Projections of SAT results have already generated controversy. Several selective colleges reported inexplicable declines in applicants' average SAT scores from 2005, ranging from 23 points at Texas Christian University, to 15 points across the University of California system, to 12 at the University of North Carolina - Chapel Hill. Meanwhile, many high school guidance counselors have complained that scores on the "new" exam are inconsistent and that student performance was undermined by fatigue due to the test's increased length.


In 2005, when concerns about performance on the "new" SAT first emerged, College Board Director of Higher Education Research Amy Schmidt insisted, "There is absolutely no doubt in my mind that the scales have remained stable, that the test was of the same difficulty and the same distribution of difficulty." This spring, however, College Board Vice President James Montoya predicted a four to five-point average decrease for combined Critical Reading and Math scores, blaming a "decrease in repeat test-taking" for some of the decline.

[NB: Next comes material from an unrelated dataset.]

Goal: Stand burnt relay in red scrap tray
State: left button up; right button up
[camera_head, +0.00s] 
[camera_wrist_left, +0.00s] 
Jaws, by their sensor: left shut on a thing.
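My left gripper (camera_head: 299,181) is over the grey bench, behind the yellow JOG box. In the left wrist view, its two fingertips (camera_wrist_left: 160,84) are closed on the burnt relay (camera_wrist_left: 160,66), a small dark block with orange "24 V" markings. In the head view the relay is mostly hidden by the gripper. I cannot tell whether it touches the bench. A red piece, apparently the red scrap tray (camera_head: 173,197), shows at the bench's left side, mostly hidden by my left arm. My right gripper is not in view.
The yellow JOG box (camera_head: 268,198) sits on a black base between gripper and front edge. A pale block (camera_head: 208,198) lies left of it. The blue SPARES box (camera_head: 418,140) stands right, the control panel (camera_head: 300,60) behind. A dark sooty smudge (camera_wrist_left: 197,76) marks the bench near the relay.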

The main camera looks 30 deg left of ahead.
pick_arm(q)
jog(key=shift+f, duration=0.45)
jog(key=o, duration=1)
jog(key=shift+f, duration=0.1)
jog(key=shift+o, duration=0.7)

Taking the test for a second time typically increases scores by about 30 points.


A significant decline in SAT scores would put both the College Board and many admissions offices, which rely on ever-increasing averages for "bragging rights," in difficult positions. Any unusual change in averages undermines the College Board's claim that the test is a "common yardstick" with results that are comparable from year to year. Colleges that have long claimed rising SAT scores demonstrated their growing "selectivity" will also have to explain why their numbers have dipped. At a minimum, a large score swing will further reduce the accuracy of admissions formulas that depend heavily on the tests. That, in turn, may lead a few more institutions to recognize how meaningless the fixation on test scores can be.

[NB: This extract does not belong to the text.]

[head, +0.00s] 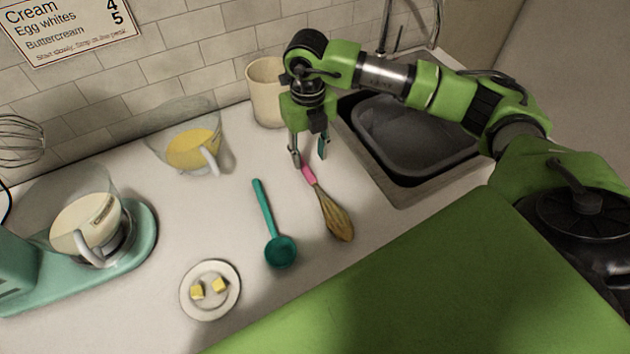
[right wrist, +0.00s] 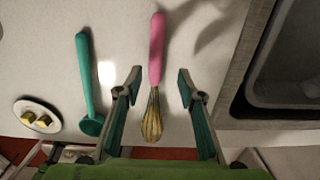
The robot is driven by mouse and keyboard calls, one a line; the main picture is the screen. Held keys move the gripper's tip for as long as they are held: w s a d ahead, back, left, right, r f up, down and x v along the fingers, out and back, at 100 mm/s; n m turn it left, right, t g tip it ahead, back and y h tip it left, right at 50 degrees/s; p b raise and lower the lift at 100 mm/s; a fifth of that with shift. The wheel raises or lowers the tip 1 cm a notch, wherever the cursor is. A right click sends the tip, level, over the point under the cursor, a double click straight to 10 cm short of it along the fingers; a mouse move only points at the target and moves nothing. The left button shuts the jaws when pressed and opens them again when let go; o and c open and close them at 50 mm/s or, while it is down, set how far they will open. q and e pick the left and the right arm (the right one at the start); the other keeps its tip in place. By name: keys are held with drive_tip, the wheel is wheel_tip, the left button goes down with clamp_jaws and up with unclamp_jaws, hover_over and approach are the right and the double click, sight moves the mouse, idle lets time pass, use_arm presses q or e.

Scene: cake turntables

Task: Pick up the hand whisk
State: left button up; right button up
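The hand whisk (head: 333,212) lies on the white counter, with a pink handle and brownish wires. In the head view its handle points up and left toward my right gripper (head: 309,157). My right gripper is open, pointing down, with its fingers near the pink handle. In the right wrist view the whisk (right wrist: 155,60) shows between the two open fingers of the gripper (right wrist: 158,85), not touched by them as far as I can see. The wire end is in the lower middle there. My left gripper is not in view.
A teal ladle (head: 268,222) lies left of the whisk. A plate (head: 188,303) with butter pieces is at the front. A jug (head: 157,146) of yellow liquid, a beige crock (head: 266,91) and a teal stand mixer (head: 144,247) stand behind and left. A sink (head: 404,196) is right.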

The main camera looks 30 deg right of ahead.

Earlier this year, an ad hoc coalition of more than two hundred high school counselors and admissions officers warned of a "fatigue factor" on the "new" SAT and urged that students be allowed to sit for separate sections of the test on different days. Their concerns were dismissed by College Board leaders.


Standard administration of the revised exam now takes three and three-quarter hours, nearly a third longer than the traditional test. For students granted additional time to compensate for disabilities, the "new" SAT can run nearly six hours. In addition, the basic exam registration fee rose from $28 to $41.50. The large increases in both time and cost may well have deterred some students from taking the SAT multiple times, thereby lowering average scores.


Oddly, the College Board has chosen to release its much anticipated, potentially controversial data on August 29, the first anniversary of the Hurricane Katrina disaster, a day when public and media attention is likely to be focused on recovery efforts in New Orleans and surrounding Gulf Coast areas, not on test score inconsistencies.